(Data entries)
════════════════════

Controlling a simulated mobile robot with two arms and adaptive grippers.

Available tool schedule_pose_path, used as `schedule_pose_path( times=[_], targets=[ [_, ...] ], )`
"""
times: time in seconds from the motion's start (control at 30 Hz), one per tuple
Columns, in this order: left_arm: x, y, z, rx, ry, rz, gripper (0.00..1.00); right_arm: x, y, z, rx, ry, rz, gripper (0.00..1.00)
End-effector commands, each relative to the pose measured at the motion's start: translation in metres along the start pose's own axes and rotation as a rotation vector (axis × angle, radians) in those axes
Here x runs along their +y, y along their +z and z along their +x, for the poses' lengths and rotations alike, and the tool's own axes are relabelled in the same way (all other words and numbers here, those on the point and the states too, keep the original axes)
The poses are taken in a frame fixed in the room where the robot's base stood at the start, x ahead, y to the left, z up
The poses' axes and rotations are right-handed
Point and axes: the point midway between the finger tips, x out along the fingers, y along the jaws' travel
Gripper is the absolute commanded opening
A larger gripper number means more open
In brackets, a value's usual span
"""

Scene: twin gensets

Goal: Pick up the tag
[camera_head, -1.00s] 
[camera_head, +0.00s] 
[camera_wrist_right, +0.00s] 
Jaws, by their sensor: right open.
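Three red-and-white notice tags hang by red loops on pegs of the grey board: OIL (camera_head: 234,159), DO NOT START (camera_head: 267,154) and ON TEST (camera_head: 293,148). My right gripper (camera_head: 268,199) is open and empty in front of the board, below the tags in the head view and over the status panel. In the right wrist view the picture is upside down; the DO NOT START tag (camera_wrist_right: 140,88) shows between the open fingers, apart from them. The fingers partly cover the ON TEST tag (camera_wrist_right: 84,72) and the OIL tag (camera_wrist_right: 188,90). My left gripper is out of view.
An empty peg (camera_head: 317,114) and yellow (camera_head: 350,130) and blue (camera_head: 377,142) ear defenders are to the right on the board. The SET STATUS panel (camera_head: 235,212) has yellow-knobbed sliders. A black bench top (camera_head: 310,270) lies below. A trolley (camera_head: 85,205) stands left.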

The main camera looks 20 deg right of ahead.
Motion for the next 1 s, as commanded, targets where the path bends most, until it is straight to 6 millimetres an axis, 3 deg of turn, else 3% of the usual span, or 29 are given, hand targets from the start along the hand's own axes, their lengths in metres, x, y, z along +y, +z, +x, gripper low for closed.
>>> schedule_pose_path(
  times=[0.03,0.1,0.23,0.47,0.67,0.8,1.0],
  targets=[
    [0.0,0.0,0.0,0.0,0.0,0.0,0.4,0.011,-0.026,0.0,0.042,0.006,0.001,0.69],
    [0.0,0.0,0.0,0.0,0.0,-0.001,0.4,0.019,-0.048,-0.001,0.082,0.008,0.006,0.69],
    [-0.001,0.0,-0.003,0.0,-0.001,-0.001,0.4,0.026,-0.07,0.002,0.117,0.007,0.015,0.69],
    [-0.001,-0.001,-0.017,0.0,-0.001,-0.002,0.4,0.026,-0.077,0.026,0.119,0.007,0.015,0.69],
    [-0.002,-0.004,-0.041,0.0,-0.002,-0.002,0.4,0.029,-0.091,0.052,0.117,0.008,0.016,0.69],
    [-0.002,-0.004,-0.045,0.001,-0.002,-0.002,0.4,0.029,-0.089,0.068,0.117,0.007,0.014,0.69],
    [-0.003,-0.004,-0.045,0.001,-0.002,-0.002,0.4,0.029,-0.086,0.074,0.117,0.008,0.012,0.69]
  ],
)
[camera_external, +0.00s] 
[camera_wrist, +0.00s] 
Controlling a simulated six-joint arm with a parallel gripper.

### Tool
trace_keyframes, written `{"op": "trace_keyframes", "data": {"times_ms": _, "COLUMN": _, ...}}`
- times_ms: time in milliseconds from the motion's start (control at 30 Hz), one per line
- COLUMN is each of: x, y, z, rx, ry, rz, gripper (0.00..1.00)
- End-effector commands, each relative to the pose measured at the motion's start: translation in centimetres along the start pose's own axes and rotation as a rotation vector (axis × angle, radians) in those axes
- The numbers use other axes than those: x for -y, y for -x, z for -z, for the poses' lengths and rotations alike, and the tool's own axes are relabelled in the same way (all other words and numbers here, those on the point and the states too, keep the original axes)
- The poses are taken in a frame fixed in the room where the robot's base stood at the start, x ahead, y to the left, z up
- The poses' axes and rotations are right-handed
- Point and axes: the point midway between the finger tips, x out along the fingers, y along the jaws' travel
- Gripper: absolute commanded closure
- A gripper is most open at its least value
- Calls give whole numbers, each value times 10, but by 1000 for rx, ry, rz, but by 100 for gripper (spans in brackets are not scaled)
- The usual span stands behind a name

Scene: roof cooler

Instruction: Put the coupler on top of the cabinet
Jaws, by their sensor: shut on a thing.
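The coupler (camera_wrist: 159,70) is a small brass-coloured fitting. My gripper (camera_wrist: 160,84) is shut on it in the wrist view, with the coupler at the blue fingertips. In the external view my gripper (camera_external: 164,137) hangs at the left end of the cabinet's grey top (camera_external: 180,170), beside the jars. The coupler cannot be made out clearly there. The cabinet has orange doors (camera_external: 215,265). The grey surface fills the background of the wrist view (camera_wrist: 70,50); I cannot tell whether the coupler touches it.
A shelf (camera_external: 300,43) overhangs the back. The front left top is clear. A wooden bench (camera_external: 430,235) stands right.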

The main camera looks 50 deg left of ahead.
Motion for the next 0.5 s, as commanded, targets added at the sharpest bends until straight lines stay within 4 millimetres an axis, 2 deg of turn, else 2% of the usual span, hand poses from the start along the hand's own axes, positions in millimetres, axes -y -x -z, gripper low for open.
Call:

════════════════════

### Exercise instructions
Go back to the listing above and please repeat it exactly.

### Written answer
Controlling a simulated mobile robot with two arms and adaptive grippers.

Available tool schedule_pose_path, used as `schedule_pose_path( times=[_], targets=[ [_, ...] ], )`
"""
times: time in seconds from the motion's start (control at 30 Hz), one per tuple
Columns, in this order: left_arm: x, y, z, rx, ry, rz, gripper (0.00..1.00); right_arm: x, y, z, rx, ry, rz, gripper (0.00..1.00)
End-effector commands, each relative to the pose measured at the motion's start: translation in metres along the start pose's own axes and rotation as a rotation vector (axis × angle, radians) in those axes
Here x runs along their +y, y along their +z and z along their +x, for the poses' lengths and rotations alike, and the tool's own axes are relabelled in the same way (all other words and numbers here, those on the point and the states too, keep the original axes)
The poses are taken in a frame fixed in the room where the robot's base stood at the start, x ahead, y to the left, z up
The poses' axes and rotations are right-handed
Point and axes: the point midway between the finger tips, x out along the fingers, y along the jaws' travel
Gripper is the absolute commanded opening
A larger gripper number means more open
In brackets, a value's usual span
"""

Scene: twin gensets

Goal: Pick up the tag
[camera_head, -1.00s] 
[camera_head, +0.00s] 
[camera_wrist_right, +0.00s] 
Jaws, by their sensor: right open.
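Three red-and-white notice tags hang by red loops on pegs of the grey board: OIL (camera_head: 234,159), DO NOT START (camera_head: 267,154) and ON TEST (camera_head: 293,148). My right gripper (camera_head: 268,199) is open and empty in front of the board, below the tags in the head view and over the status panel. In the right wrist view the picture is upside down; the DO NOT START tag (camera_wrist_right: 140,88) shows between the open fingers, apart from them. The fingers partly cover the ON TEST tag (camera_wrist_right: 84,72) and the OIL tag (camera_wrist_right: 188,90). My left gripper is out of view.
An empty peg (camera_head: 317,114) and yellow (camera_head: 350,130) and blue (camera_head: 377,142) ear defenders are to the right on the board. The SET STATUS panel (camera_head: 235,212) has yellow-knobbed sliders. A black bench top (camera_head: 310,270) lies below. A trolley (camera_head: 85,205) stands left.

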The main camera looks 20 deg right of ahead.
Motion for the next 1 s, as commanded, targets where the path bends most, until it is straight to 6 millimetres an axis, 3 deg of turn, else 3% of the usual span, or 29 are given, hand targets from the start along the hand's own axes, their lengths in metres, x, y, z along +y, +z, +x, gripper low for closed.
>>> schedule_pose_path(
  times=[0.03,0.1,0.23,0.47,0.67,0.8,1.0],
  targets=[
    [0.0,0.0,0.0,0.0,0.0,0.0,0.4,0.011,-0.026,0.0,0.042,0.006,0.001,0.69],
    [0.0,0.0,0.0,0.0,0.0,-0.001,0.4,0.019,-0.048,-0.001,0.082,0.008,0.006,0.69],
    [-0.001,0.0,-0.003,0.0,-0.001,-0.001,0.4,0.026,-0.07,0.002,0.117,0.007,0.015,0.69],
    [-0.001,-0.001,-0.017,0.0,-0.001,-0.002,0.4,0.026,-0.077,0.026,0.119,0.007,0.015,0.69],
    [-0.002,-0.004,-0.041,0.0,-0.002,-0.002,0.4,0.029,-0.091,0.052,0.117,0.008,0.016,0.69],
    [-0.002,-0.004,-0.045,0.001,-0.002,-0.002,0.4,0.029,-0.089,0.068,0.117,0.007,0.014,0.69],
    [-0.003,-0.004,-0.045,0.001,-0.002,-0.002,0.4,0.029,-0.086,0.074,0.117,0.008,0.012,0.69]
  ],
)
[camera_external, +0.00s] 
[camera_wrist, +0.00s] 
Controlling a simulated six-joint arm with a parallel gripper.

### Tool
trace_keyframes, written `{"op": "trace_keyframes", "data": {"times_ms": _, "COLUMN": _, ...}}`
- times_ms: time in milliseconds from the motion's start (control at 30 Hz), one per line
- COLUMN is each of: x, y, z, rx, ry, rz, gripper (0.00..1.00)
- End-effector commands, each relative to the pose measured at the motion's start: translation in centimetres along the start pose's own axes and rotation as a rotation vector (axis × angle, radians) in those axes
- The numbers use other axes than those: x for -y, y for -x, z for -z, for the poses' lengths and rotations alike, and the tool's own axes are relabelled in the same way (all other words and numbers here, those on the point and the states too, keep the original axes)
- The poses are taken in a frame fixed in the room where the robot's base stood at the start, x ahead, y to the left, z up
- The poses' axes and rotations are right-handed
- Point and axes: the point midway between the finger tips, x out along the fingers, y along the jaws' travel
- Gripper: absolute commanded closure
- A gripper is most open at its least value
- Calls give whole numbers, each value times 10, but by 1000 for rx, ry, rz, but by 100 for gripper (spans in brackets are not scaled)
- The usual span stands behind a name

Scene: roof cooler

Instruction: Put the coupler on top of the cabinet
Jaws, by their sensor: shut on a thing.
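The coupler (camera_wrist: 159,70) is a small brass-coloured fitting. My gripper (camera_wrist: 160,84) is shut on it in the wrist view, with the coupler at the blue fingertips. In the external view my gripper (camera_external: 164,137) hangs at the left end of the cabinet's grey top (camera_external: 180,170), beside the jars. The coupler cannot be made out clearly there. The cabinet has orange doors (camera_external: 215,265). The grey surface fills the background of the wrist view (camera_wrist: 70,50); I cannot tell whether the coupler touches it.
A shelf (camera_external: 300,43) overhangs the back. The front left top is clear. A wooden bench (camera_external: 430,235) stands right.

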The main camera looks 50 deg left of ahead.
Motion for the next 0.5 s, as commanded, targets added at the sharpest bends until straight lines stay within 4 millimetres an axis, 2 deg of turn, else 2% of the usual span, hand poses from the start along the hand's own axes, positions in millimetres, axes -y -x -z, gripper low for open.
Call:

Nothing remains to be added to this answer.